Problem to work on: Report how many lines of the following entries include the string "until"; respond with the number alone.
━━━━━━━━━━━━━━━━━━━━
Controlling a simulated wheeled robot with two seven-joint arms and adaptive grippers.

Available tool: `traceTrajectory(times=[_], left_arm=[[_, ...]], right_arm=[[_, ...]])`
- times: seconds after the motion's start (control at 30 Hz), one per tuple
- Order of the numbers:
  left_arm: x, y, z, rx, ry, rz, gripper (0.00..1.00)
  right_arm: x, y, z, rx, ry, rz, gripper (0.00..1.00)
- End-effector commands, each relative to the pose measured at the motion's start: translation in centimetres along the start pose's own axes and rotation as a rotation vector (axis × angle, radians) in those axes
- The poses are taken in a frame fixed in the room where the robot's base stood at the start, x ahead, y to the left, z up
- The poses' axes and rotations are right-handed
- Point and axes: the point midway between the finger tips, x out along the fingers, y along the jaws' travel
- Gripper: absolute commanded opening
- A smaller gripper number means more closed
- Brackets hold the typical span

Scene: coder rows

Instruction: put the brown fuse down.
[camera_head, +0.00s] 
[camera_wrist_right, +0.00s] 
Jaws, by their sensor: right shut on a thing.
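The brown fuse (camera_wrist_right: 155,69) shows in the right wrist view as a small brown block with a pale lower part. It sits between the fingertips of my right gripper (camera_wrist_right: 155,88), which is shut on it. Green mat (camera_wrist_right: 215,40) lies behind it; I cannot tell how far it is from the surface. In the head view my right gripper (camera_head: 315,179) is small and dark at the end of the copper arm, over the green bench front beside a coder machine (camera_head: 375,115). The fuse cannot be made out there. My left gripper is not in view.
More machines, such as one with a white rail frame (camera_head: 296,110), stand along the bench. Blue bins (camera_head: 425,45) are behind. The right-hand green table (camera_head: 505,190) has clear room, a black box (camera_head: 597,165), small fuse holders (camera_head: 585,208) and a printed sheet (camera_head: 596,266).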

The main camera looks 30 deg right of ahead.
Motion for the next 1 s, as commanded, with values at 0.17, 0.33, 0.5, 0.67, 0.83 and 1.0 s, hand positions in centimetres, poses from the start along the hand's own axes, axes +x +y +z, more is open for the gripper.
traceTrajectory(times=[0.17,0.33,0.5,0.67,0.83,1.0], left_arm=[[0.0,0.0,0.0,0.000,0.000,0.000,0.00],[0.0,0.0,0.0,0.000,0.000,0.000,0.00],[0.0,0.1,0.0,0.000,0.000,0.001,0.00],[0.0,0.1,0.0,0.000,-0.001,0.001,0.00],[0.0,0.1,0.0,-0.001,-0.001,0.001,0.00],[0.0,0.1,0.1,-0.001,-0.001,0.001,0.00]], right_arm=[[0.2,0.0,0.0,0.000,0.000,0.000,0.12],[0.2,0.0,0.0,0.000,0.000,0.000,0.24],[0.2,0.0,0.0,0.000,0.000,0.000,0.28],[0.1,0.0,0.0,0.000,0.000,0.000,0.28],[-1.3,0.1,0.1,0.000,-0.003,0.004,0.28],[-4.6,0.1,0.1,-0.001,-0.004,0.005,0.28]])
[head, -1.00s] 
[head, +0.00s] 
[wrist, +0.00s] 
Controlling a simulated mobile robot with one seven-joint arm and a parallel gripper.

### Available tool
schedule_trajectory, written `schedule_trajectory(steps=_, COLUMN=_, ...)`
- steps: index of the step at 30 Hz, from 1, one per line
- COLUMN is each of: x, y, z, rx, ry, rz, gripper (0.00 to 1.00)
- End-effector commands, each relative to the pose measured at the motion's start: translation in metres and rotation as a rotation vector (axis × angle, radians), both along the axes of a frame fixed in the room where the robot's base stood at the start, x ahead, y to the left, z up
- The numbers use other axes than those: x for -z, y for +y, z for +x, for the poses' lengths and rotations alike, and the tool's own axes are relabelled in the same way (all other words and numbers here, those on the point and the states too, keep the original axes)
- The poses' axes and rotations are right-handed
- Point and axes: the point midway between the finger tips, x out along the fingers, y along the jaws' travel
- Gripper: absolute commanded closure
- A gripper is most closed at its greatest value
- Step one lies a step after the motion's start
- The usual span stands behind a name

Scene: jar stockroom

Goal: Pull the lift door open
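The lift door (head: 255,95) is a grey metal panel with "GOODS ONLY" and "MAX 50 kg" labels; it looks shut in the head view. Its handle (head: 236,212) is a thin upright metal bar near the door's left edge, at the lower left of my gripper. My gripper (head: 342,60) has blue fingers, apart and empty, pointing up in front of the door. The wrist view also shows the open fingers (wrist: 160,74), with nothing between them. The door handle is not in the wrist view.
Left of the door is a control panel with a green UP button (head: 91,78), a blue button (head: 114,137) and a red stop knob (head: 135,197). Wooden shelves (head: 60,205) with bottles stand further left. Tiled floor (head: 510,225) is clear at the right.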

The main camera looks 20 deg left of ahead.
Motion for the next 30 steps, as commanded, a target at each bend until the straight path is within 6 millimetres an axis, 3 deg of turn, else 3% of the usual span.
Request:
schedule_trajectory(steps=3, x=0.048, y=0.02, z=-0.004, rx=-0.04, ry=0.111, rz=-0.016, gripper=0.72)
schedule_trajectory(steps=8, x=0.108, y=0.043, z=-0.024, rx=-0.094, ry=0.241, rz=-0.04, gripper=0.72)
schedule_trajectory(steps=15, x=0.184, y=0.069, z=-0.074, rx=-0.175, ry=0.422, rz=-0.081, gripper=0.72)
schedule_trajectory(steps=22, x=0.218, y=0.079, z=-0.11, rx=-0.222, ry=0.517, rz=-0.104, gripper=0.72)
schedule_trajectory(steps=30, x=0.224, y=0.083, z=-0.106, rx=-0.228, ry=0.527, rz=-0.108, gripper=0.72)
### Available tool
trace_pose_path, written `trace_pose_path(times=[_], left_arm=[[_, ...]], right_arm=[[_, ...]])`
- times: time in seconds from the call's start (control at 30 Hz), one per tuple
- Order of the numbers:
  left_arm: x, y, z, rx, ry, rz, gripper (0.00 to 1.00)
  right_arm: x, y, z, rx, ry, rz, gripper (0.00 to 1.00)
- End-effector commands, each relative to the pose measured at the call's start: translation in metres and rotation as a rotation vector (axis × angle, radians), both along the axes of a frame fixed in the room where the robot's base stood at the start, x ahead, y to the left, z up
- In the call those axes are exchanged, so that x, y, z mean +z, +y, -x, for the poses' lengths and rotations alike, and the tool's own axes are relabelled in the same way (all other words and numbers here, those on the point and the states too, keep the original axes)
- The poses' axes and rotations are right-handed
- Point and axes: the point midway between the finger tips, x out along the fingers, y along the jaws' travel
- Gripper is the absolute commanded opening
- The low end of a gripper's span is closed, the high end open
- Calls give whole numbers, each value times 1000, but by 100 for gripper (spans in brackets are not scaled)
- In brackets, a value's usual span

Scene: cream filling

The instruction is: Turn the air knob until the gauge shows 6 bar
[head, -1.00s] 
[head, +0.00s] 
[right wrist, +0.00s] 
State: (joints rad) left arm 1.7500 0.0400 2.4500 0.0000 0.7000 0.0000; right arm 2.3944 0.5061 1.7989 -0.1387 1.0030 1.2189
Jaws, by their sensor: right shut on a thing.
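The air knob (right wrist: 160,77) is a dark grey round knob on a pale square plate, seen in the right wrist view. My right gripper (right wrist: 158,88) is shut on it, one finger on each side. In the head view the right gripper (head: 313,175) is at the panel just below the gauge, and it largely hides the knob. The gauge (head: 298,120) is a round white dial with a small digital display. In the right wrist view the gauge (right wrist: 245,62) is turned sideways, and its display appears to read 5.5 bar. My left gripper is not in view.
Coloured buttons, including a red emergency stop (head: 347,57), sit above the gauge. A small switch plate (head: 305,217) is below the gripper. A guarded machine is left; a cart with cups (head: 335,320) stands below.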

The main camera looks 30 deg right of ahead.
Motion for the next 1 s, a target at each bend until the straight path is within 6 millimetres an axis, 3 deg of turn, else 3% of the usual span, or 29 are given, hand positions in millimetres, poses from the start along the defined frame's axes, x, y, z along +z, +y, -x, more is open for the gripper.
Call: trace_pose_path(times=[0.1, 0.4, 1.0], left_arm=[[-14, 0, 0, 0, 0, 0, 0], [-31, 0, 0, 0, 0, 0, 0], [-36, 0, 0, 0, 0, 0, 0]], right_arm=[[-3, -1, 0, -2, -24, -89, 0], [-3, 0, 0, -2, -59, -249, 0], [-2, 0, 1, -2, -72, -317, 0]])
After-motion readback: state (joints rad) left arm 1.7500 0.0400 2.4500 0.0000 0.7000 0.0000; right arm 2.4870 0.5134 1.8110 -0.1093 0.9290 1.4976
━━━━━━━━━━━━━━━━━━━━
Answer to the task: 3